La aparición de Raimondi en la poesía argentina y latinoamericana fue fulminante; le bastó un libro, Poesía civil —publicado en 2001 y reeditado en España por Ediciones Liliputienses—, para remecer a su generación —los “poetas de los 90”— y convertirse en un imprescindible. Lo que planteaban esos poemas era una mirada nueva sobre una realidad política, social y cultural, que se desbordaba por completo. Poemas que buscaban el origen de las cosas: cuándo, cómo y por qué fueron producidas; la poesía en un diálogo directo con la economía, de eso se trataba. Y entonces un poema que buscaba definir qué es el mar se convertía en una enumeración de procesos económicos y políticos invisibles, por lo general, ante nuestra mirada.

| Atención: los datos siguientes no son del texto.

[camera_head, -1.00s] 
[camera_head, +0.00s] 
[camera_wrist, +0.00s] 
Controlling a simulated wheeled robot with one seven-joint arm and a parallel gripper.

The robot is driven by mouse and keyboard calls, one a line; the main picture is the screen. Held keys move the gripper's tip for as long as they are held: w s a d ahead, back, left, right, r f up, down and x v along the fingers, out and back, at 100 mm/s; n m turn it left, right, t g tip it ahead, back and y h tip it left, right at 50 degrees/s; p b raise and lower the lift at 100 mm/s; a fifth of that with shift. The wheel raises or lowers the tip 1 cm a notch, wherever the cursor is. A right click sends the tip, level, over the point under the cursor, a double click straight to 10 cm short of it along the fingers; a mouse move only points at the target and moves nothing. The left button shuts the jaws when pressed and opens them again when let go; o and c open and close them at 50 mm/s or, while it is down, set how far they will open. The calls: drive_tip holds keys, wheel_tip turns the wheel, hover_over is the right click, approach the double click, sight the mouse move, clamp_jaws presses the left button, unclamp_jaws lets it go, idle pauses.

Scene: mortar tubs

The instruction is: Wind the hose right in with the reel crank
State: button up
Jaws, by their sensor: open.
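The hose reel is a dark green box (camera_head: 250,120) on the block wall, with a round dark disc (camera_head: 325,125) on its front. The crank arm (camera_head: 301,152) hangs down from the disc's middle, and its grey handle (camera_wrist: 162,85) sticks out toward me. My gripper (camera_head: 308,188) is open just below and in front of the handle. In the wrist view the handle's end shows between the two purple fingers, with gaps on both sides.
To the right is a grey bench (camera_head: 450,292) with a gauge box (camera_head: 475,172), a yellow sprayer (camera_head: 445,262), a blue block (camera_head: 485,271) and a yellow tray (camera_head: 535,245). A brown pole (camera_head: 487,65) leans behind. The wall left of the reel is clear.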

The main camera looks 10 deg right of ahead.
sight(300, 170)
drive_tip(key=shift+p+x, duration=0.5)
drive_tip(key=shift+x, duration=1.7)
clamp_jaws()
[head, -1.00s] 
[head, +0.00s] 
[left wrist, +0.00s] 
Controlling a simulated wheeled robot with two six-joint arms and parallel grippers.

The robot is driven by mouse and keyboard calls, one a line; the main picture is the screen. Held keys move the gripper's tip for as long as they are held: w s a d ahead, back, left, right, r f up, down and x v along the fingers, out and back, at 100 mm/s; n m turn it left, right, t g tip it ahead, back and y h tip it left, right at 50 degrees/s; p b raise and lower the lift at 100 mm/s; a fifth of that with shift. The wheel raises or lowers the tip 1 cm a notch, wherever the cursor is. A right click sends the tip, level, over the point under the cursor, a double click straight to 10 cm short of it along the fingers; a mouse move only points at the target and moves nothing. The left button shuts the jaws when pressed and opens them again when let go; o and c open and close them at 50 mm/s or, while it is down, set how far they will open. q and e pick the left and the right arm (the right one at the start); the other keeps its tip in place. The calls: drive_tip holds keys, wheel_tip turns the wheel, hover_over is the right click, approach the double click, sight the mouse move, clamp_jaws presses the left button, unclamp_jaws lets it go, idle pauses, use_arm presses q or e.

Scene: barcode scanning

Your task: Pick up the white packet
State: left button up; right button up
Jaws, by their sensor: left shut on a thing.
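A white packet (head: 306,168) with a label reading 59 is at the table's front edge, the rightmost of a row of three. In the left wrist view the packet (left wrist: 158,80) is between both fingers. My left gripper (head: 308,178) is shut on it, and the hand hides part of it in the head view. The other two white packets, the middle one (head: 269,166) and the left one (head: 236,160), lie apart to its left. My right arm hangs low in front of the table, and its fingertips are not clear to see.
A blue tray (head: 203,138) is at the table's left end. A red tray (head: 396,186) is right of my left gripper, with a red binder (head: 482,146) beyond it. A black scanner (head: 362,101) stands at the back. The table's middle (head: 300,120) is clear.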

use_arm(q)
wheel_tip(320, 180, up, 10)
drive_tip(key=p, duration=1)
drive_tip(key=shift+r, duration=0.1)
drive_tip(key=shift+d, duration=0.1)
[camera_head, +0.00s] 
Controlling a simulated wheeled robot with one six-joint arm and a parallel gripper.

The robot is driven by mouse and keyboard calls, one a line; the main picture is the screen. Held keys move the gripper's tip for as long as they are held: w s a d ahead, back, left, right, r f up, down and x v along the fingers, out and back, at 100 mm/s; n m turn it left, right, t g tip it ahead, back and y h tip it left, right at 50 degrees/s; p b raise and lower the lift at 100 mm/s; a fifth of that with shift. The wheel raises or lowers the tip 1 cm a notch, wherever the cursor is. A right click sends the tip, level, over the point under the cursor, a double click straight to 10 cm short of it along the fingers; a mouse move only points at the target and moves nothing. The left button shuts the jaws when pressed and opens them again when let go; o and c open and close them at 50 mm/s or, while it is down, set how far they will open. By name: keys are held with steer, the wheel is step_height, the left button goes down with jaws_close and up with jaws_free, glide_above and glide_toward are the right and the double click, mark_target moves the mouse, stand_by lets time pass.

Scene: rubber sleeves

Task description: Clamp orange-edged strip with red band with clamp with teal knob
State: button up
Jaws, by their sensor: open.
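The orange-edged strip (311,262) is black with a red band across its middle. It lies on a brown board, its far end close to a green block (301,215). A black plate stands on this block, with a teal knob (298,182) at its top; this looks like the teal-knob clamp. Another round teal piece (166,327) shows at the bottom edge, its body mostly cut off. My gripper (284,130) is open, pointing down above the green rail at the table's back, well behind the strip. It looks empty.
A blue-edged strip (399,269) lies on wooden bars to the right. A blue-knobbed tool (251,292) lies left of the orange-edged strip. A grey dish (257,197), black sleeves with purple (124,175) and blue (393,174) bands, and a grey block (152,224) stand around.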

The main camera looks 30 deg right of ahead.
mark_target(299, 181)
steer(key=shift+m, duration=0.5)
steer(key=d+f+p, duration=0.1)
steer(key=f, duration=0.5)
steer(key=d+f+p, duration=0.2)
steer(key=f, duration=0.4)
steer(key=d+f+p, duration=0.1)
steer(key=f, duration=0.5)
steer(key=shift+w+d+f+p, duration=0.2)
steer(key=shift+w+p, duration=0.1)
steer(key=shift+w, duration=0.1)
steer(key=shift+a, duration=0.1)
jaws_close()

Tuvieron que pasar más de veinte años para que Raimondi volviera a publicar, y esta vez, en Lexikón, la apuesta es aún más compleja y arriesgada: la poesía puesta en diálogo con el pensamiento científico y, a la vez, con distintas disciplinas del conocimiento: “De ese lado la vida depende, literalmente/ de multiplicar el saber, no de especializarlo:/ hay que aprender rápido a maniobrar rápido/ el taxi entre miles de otros taxis y autos (…)/ ser capaz de freír yuquitas calientes preparar/ ceviche seco de pollo y hasta leche de tigre/ ofrecer cumbia por tres soles en la plaza o tocar/ con un corno francés un nocturno de Debussy…”, va a escribir Raimondi en uno de los poemas de Lexikón, cuya lectura exige intensidad, compromiso y, sobre todo, estar dispuestos a renovar por completo la mirada e ir más allá de nuestras propias —y sobrevaloradas— experiencias.

Raimondi, de hecho, sugiere una forma perfecta de cómo abordar este libro: “Al final el mejor método de lectura consiste/ en pasarse horas y horas en la misma página”. Es decir, no avanzar, sino detenerse por un tiempo indefinido. Y volver a tener esa curiosidad joven, salvaje, que impulsaba a hojear y hojear esos diccionarios y enciclopedias, como si la historia secreta del mundo hubiera estado escrita ahí. Y sí, no descartaría que es eso, justamente, lo que atraviesa los poemas de este libro excepcional: una historia secreta del mundo.